If your client struggles to get in the right starting position or can’t keep an arch in their lower back with one of these variations, give them the one that looks natural. I could go into all the reasons why, but you don’t have time to listen to my ramblings (I’m impressed that you’ve actually got this far in my article).
Get your client to try a couple conventional deadlifts and a couple of sumo’s. Whichever one looks more natural is their new style.
The biggest reason I see people in the gym fail at deadlifts (because of course my clients would never do this) is their inability or lack of knowledge, to create as much tension in the body before the lift.
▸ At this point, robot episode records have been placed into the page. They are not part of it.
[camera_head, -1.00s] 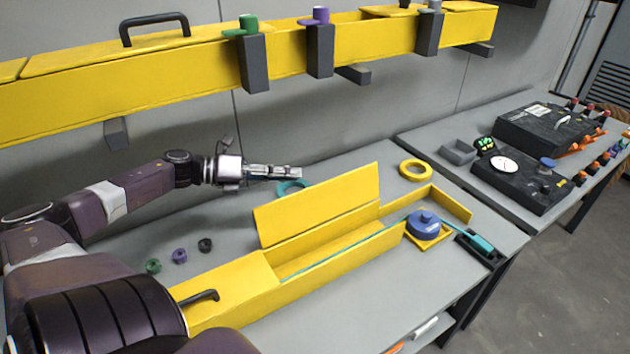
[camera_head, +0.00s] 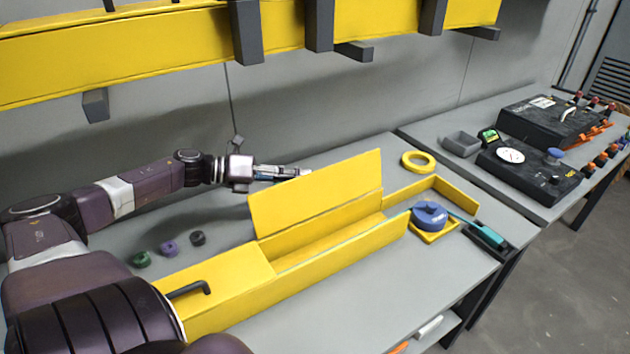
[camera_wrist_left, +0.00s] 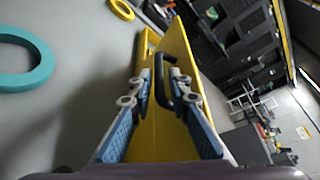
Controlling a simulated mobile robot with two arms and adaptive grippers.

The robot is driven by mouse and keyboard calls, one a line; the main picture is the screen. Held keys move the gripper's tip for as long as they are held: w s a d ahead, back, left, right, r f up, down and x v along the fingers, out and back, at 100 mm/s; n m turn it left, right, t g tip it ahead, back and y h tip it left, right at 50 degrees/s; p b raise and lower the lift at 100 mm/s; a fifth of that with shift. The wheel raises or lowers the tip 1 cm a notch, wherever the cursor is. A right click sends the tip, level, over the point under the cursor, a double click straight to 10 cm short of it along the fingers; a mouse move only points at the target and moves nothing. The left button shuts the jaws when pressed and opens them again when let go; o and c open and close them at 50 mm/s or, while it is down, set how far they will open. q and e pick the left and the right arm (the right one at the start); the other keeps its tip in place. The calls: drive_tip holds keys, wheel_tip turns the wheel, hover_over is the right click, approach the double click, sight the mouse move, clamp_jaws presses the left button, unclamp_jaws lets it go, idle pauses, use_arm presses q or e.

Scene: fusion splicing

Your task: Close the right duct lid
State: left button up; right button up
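The right duct lid (camera_head: 315,195) is a yellow panel standing raised on the back edge of the open yellow duct (camera_head: 350,250) on the table. My left gripper (camera_head: 308,172) is behind the lid near its top edge, its tips partly covered by the lid. In the left wrist view, its blue-padded fingers (camera_wrist_left: 160,100) are spread, with the yellow lid (camera_wrist_left: 170,135) and its dark handle (camera_wrist_left: 163,85) between them. I see a gap beside the handle; contact is not clear. My right gripper is not in view.
A closed yellow section with a black handle (camera_head: 190,289) is at the near left. A blue reel (camera_head: 430,214) and a yellow ring (camera_head: 418,161) are at the right. Small spools (camera_head: 168,248) lie left. A teal ring (camera_wrist_left: 22,62) lies behind the lid. A yellow duct (camera_head: 150,50) hangs above.

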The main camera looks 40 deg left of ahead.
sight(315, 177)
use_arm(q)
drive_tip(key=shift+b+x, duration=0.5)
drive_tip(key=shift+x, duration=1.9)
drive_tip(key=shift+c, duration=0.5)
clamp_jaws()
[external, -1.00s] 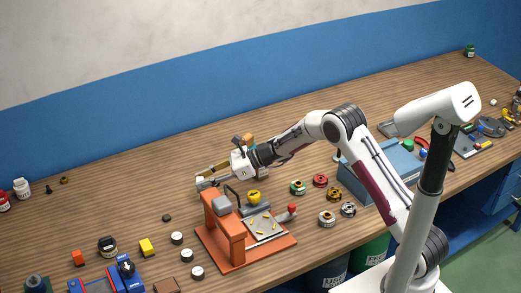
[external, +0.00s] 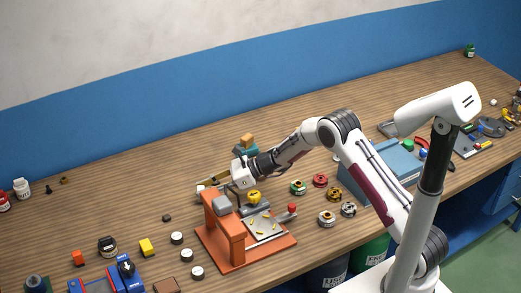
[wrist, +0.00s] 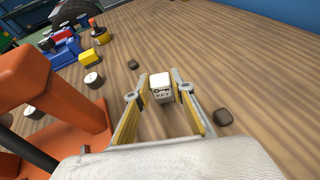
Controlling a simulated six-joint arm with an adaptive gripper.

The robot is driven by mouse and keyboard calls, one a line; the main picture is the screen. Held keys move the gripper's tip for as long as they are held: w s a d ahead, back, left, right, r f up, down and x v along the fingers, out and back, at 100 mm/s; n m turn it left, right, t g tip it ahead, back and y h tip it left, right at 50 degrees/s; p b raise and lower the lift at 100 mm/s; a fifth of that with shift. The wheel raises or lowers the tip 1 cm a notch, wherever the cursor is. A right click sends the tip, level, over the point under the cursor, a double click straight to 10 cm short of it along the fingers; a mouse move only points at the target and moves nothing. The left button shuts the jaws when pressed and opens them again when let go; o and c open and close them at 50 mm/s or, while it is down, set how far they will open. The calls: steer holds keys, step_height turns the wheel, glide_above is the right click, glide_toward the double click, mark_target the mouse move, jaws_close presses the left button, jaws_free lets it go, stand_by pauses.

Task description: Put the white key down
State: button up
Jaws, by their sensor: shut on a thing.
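The white key (wrist: 161,90) is a small white block with a key picture and lettering on its face. It sits between the fingertips of my gripper (wrist: 162,87) in the wrist view, and the gripper is shut on it. In the external view my gripper (external: 204,188) is just behind the orange press, pointing left. I cannot tell whether the key touches the wooden table (external: 120,195).
The orange press (external: 222,232) stands close in front of my gripper. A dark block (wrist: 223,117) lies right of the fingers, and another small dark block (wrist: 133,64) lies beyond them. White-topped round pieces (external: 177,238) and a yellow block (external: 147,247) lie left of the press.

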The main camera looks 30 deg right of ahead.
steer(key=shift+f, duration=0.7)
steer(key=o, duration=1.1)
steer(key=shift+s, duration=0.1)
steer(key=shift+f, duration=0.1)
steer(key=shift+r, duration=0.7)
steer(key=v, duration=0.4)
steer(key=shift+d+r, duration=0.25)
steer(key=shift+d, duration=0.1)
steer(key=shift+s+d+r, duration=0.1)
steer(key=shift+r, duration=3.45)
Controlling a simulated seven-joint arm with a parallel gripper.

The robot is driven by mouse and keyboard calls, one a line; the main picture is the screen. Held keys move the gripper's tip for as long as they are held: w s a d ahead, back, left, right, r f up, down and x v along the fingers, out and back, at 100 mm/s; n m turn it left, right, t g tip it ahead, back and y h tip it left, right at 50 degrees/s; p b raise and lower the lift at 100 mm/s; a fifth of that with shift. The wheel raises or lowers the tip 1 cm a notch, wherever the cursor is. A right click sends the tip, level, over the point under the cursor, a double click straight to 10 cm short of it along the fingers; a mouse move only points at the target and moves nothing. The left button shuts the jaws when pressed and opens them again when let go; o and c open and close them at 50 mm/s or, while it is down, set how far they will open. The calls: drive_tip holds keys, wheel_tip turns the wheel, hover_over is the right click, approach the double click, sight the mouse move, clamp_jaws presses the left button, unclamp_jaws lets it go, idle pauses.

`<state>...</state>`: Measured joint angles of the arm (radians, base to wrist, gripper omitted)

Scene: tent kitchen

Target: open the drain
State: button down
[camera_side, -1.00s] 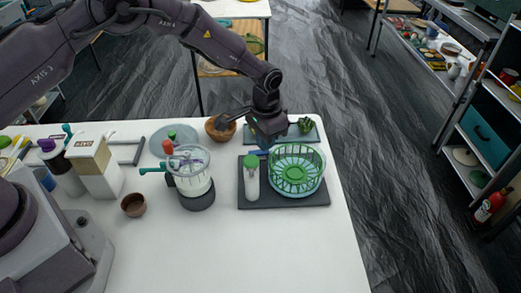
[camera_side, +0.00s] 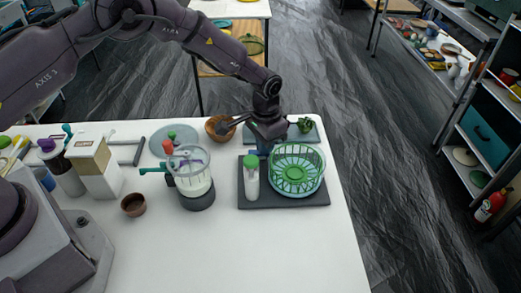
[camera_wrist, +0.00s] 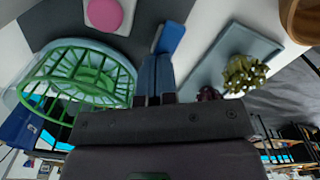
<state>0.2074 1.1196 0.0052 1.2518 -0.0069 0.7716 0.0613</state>
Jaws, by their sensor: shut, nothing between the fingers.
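A green slotted basket (camera_side: 294,171) sits in a pale blue-green bowl (camera_side: 318,186) on a dark board (camera_side: 290,201). In the wrist view the basket (camera_wrist: 75,75) is at the left. A small blue bar (camera_wrist: 168,38) lies just beyond my fingertips, by the edge of the dark board; in the side view it is mostly hidden by my gripper. I cannot tell whether it is the drain's lever.
A green-capped bottle (camera_side: 251,180) stands on the board, left of the basket. Behind are a tray (camera_side: 313,134) with a leafy green thing (camera_side: 305,125) and a wooden bowl (camera_side: 219,130). A clear-topped processor (camera_side: 194,185) stands left. The front tabletop is clear.

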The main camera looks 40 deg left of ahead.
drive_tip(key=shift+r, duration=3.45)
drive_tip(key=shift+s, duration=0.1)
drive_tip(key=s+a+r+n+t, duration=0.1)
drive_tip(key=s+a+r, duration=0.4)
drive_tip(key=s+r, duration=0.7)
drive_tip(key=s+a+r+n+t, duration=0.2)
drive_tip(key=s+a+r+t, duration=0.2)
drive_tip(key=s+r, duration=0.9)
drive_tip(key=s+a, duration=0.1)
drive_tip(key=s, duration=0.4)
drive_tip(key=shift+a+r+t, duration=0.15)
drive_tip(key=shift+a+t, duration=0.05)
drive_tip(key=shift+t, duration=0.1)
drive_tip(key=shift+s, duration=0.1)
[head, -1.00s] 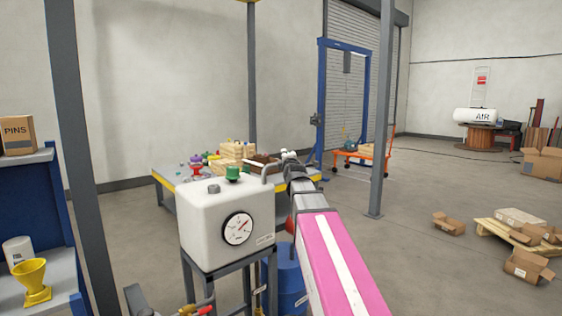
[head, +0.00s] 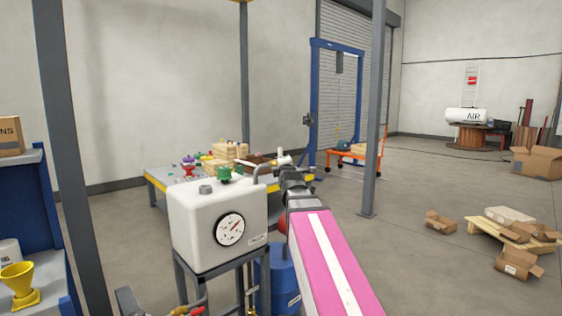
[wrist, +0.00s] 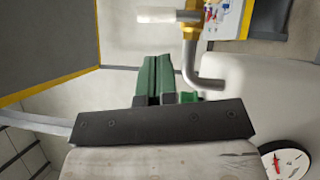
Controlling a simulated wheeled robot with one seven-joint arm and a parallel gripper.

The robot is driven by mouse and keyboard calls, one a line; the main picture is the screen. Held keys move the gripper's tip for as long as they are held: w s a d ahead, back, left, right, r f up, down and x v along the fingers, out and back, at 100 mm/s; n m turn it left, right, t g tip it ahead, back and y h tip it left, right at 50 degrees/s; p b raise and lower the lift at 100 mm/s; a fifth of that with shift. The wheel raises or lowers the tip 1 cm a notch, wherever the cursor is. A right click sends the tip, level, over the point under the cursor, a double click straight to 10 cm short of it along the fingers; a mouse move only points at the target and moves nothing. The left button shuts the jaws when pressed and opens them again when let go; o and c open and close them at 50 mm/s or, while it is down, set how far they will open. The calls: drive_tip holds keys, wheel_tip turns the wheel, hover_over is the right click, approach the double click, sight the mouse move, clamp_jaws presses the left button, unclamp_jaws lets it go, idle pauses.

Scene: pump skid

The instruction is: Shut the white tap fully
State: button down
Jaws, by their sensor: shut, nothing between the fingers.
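The white tap handle (wrist: 158,15) juts left from a brass valve body (wrist: 191,16) at the top of the wrist view. It lies crosswise to the grey pipe (wrist: 190,55), which bends into the white tank. In the head view a white bit of the tap (head: 284,158) shows just past my wrist. My gripper (wrist: 155,62) has green fingers pressed together with nothing between them. In the wrist picture the fingers sit below the handle, apart from it. In the head view my gripper (head: 287,172) is mostly hidden by my own arm.
The white tank (head: 200,225) with a dial gauge (head: 229,229) stands on a dark frame left of my arm. A cluttered workbench (head: 155,184) is behind it. A blue drum (head: 283,280) stands below my arm. A grey post (head: 375,120) rises to the right; open floor lies beyond.

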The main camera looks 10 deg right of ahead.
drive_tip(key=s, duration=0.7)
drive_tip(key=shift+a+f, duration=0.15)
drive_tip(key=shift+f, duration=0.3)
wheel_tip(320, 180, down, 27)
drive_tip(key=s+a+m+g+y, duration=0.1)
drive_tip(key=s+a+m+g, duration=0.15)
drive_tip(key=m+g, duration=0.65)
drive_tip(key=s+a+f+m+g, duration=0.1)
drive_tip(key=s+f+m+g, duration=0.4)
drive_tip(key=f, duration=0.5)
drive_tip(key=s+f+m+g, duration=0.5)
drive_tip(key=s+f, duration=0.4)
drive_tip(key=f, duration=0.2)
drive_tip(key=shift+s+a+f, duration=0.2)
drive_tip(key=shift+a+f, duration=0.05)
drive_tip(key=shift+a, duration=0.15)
(speaking of deadlift fail….I just couldn’t leave this video out)
You may be wondering what I mean by this and it’s pretty simple.
1) Squeeze the bar hard
2) Try to bend the bar (causing tightness in the lats)
3) Get as much tension in the hamstrings without rounding your low back
These are the three main keys that I believe will help you clients in their deadlift. As the weight gets heavier, it’s these energy leaks or lack of tightness, which will cause their form to go to crap. If you can teach them to create as much tightness in their lats and hamstrings as possible you’ll probably start to see much better form without having to say anything else to them.
Focus on the Horizontal
You’ll be amazed at how many people think of the deadlift as a vertical pull, but in reality if you think of it as more of a horizontal hip drive, you’ll be amazed at the ease of a once heavy weight.
An analogy first used by Mark Rippetoe was thinking of your hips as a bow and arrow. And this kind of ties in to Tip #2. If you build the tension in the hamstrings by pushing your hips back, it’s like pulling back on the bow. The further back you pull the bow (create tension in the hamstrings) the more force it will exert once you let you (drive your hips).
Try this the next time you deadlift. Create the tension in the hamstrings, and then instead of thinking of pulling the bar off the floor, instead think of driving the hips forward.
If the lift doesn’t feel a lot lighter, you’re doing something wrong.
So those are my three quick tips for helping improve your client’s deadlifting. Hopefully this helps you with your clients, but like always make sure you try these things out first so that you can better coach your clients. If you’ve got some quick tips that you like to use I’d love to hear them below.